*Aim of the task*.
Render the following material again verbatim, leaving nothing out.
"""
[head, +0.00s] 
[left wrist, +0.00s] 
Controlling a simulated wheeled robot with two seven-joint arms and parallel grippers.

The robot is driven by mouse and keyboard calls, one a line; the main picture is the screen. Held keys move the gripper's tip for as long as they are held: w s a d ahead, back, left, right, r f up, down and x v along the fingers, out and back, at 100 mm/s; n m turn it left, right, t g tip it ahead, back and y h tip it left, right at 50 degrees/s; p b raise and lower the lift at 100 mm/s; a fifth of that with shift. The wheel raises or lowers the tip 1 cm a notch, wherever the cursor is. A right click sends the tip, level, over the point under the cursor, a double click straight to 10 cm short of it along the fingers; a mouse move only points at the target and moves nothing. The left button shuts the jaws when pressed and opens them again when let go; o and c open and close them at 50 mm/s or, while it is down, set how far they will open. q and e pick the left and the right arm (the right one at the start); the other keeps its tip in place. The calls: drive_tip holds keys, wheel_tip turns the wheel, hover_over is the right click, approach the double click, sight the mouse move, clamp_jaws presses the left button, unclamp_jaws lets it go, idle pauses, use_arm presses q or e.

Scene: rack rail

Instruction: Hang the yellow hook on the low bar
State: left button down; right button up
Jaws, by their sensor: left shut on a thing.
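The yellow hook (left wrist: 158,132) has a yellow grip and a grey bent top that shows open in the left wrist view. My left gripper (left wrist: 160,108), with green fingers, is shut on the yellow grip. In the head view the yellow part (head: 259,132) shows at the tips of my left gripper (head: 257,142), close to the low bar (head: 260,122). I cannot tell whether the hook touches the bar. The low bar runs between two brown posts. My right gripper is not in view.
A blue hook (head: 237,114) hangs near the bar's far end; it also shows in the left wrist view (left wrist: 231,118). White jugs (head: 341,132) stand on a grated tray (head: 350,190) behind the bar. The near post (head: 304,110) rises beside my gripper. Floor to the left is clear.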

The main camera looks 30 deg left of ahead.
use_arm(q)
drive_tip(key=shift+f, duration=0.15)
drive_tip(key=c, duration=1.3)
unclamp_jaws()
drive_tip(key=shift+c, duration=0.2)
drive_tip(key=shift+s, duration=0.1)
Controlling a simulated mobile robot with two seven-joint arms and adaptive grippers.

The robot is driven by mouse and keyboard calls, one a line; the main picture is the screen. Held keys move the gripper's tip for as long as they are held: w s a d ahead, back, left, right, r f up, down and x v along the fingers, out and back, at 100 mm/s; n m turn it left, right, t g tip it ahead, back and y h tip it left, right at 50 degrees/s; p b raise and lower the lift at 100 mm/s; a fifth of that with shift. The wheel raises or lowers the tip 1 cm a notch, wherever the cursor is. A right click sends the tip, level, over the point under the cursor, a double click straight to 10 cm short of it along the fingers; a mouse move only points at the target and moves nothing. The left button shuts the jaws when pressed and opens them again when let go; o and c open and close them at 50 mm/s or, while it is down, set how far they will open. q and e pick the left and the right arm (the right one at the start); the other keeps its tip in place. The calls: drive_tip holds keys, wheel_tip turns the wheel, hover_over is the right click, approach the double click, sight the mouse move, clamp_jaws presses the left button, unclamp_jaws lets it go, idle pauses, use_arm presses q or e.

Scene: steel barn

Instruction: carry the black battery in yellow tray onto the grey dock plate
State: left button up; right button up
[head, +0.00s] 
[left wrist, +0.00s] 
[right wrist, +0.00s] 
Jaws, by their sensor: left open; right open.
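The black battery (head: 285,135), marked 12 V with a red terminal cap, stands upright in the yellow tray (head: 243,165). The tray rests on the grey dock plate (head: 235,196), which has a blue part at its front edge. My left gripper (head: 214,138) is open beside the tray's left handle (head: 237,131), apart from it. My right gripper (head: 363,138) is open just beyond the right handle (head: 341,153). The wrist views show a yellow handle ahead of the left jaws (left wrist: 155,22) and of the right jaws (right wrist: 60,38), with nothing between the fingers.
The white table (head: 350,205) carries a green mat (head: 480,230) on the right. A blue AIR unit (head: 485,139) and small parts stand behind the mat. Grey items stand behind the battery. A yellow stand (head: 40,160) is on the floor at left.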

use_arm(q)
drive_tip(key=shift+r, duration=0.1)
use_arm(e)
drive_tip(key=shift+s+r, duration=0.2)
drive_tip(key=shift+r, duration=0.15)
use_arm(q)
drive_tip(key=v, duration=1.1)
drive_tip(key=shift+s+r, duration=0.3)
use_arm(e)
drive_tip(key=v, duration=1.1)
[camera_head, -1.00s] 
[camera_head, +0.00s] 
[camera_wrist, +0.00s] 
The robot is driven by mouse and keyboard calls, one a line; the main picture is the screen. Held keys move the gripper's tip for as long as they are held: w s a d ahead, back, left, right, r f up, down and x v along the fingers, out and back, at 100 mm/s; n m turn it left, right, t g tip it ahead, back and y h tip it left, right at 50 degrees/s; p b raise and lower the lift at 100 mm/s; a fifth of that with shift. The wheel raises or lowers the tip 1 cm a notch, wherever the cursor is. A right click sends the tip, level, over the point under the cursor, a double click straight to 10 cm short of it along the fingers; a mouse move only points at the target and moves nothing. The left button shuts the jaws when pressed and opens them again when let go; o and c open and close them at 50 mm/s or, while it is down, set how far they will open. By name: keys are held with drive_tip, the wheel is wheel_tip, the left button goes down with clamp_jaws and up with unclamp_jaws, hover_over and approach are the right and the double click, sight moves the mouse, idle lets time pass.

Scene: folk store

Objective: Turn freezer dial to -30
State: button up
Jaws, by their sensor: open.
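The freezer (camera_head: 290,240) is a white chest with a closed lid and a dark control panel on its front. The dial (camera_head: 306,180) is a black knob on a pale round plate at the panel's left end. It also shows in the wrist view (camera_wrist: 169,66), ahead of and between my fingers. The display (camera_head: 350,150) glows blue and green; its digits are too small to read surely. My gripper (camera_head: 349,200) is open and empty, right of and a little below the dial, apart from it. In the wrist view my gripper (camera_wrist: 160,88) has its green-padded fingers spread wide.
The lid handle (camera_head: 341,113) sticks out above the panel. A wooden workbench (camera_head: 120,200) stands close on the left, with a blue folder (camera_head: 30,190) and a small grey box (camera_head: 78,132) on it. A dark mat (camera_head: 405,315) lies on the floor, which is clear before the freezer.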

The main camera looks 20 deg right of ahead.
"""
*Answer below*.
[head, +0.00s] 
[left wrist, +0.00s] 
Controlling a simulated wheeled robot with two seven-joint arms and parallel grippers.

The robot is driven by mouse and keyboard calls, one a line; the main picture is the screen. Held keys move the gripper's tip for as long as they are held: w s a d ahead, back, left, right, r f up, down and x v along the fingers, out and back, at 100 mm/s; n m turn it left, right, t g tip it ahead, back and y h tip it left, right at 50 degrees/s; p b raise and lower the lift at 100 mm/s; a fifth of that with shift. The wheel raises or lowers the tip 1 cm a notch, wherever the cursor is. A right click sends the tip, level, over the point under the cursor, a double click straight to 10 cm short of it along the fingers; a mouse move only points at the target and moves nothing. The left button shuts the jaws when pressed and opens them again when let go; o and c open and close them at 50 mm/s or, while it is down, set how far they will open. q and e pick the left and the right arm (the right one at the start); the other keeps its tip in place. The calls: drive_tip holds keys, wheel_tip turns the wheel, hover_over is the right click, approach the double click, sight the mouse move, clamp_jaws presses the left button, unclamp_jaws lets it go, idle pauses, use_arm presses q or e.

Scene: rack rail

Instruction: Hang the yellow hook on the low bar
State: left button down; right button up
Jaws, by their sensor: left shut on a thing.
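The yellow hook (left wrist: 158,132) has a yellow grip and a grey bent top that shows open in the left wrist view. My left gripper (left wrist: 160,108), with green fingers, is shut on the yellow grip. In the head view the yellow part (head: 259,132) shows at the tips of my left gripper (head: 257,142), close to the low bar (head: 260,122). I cannot tell whether the hook touches the bar. The low bar runs between two brown posts. My right gripper is not in view.
A blue hook (head: 237,114) hangs near the bar's far end; it also shows in the left wrist view (left wrist: 231,118). White jugs (head: 341,132) stand on a grated tray (head: 350,190) behind the bar. The near post (head: 304,110) rises beside my gripper. Floor to the left is clear.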

The main camera looks 30 deg left of ahead.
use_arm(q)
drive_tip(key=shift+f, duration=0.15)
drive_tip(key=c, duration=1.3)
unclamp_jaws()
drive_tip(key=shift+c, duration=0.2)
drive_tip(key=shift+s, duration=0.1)
Controlling a simulated mobile robot with two seven-joint arms and adaptive grippers.

The robot is driven by mouse and keyboard calls, one a line; the main picture is the screen. Held keys move the gripper's tip for as long as they are held: w s a d ahead, back, left, right, r f up, down and x v along the fingers, out and back, at 100 mm/s; n m turn it left, right, t g tip it ahead, back and y h tip it left, right at 50 degrees/s; p b raise and lower the lift at 100 mm/s; a fifth of that with shift. The wheel raises or lowers the tip 1 cm a notch, wherever the cursor is. A right click sends the tip, level, over the point under the cursor, a double click straight to 10 cm short of it along the fingers; a mouse move only points at the target and moves nothing. The left button shuts the jaws when pressed and opens them again when let go; o and c open and close them at 50 mm/s or, while it is down, set how far they will open. q and e pick the left and the right arm (the right one at the start); the other keeps its tip in place. The calls: drive_tip holds keys, wheel_tip turns the wheel, hover_over is the right click, approach the double click, sight the mouse move, clamp_jaws presses the left button, unclamp_jaws lets it go, idle pauses, use_arm presses q or e.

Scene: steel barn

Instruction: carry the black battery in yellow tray onto the grey dock plate
State: left button up; right button up
[head, +0.00s] 
[left wrist, +0.00s] 
[right wrist, +0.00s] 
Jaws, by their sensor: left open; right open.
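The black battery (head: 285,135), marked 12 V with a red terminal cap, stands upright in the yellow tray (head: 243,165). The tray rests on the grey dock plate (head: 235,196), which has a blue part at its front edge. My left gripper (head: 214,138) is open beside the tray's left handle (head: 237,131), apart from it. My right gripper (head: 363,138) is open just beyond the right handle (head: 341,153). The wrist views show a yellow handle ahead of the left jaws (left wrist: 155,22) and of the right jaws (right wrist: 60,38), with nothing between the fingers.
The white table (head: 350,205) carries a green mat (head: 480,230) on the right. A blue AIR unit (head: 485,139) and small parts stand behind the mat. Grey items stand behind the battery. A yellow stand (head: 40,160) is on the floor at left.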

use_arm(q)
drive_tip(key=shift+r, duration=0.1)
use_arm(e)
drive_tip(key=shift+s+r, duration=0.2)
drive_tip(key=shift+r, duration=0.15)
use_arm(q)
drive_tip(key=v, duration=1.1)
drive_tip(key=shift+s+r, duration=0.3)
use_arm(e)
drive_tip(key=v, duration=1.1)
[camera_head, -1.00s] 
[camera_head, +0.00s] 
[camera_wrist, +0.00s] 
The robot is driven by mouse and keyboard calls, one a line; the main picture is the screen. Held keys move the gripper's tip for as long as they are held: w s a d ahead, back, left, right, r f up, down and x v along the fingers, out and back, at 100 mm/s; n m turn it left, right, t g tip it ahead, back and y h tip it left, right at 50 degrees/s; p b raise and lower the lift at 100 mm/s; a fifth of that with shift. The wheel raises or lowers the tip 1 cm a notch, wherever the cursor is. A right click sends the tip, level, over the point under the cursor, a double click straight to 10 cm short of it along the fingers; a mouse move only points at the target and moves nothing. The left button shuts the jaws when pressed and opens them again when let go; o and c open and close them at 50 mm/s or, while it is down, set how far they will open. By name: keys are held with drive_tip, the wheel is wheel_tip, the left button goes down with clamp_jaws and up with unclamp_jaws, hover_over and approach are the right and the double click, sight moves the mouse, idle lets time pass.

Scene: folk store

Objective: Turn freezer dial to -30
State: button up
Jaws, by their sensor: open.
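The freezer (camera_head: 290,240) is a white chest with a closed lid and a dark control panel on its front. The dial (camera_head: 306,180) is a black knob on a pale round plate at the panel's left end. It also shows in the wrist view (camera_wrist: 169,66), ahead of and between my fingers. The display (camera_head: 350,150) glows blue and green; its digits are too small to read surely. My gripper (camera_head: 349,200) is open and empty, right of and a little below the dial, apart from it. In the wrist view my gripper (camera_wrist: 160,88) has its green-padded fingers spread wide.
The lid handle (camera_head: 341,113) sticks out above the panel. A wooden workbench (camera_head: 120,200) stands close on the left, with a blue folder (camera_head: 30,190) and a small grey box (camera_head: 78,132) on it. A dark mat (camera_head: 405,315) lies on the floor, which is clear before the freezer.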

The main camera looks 20 deg right of ahead.

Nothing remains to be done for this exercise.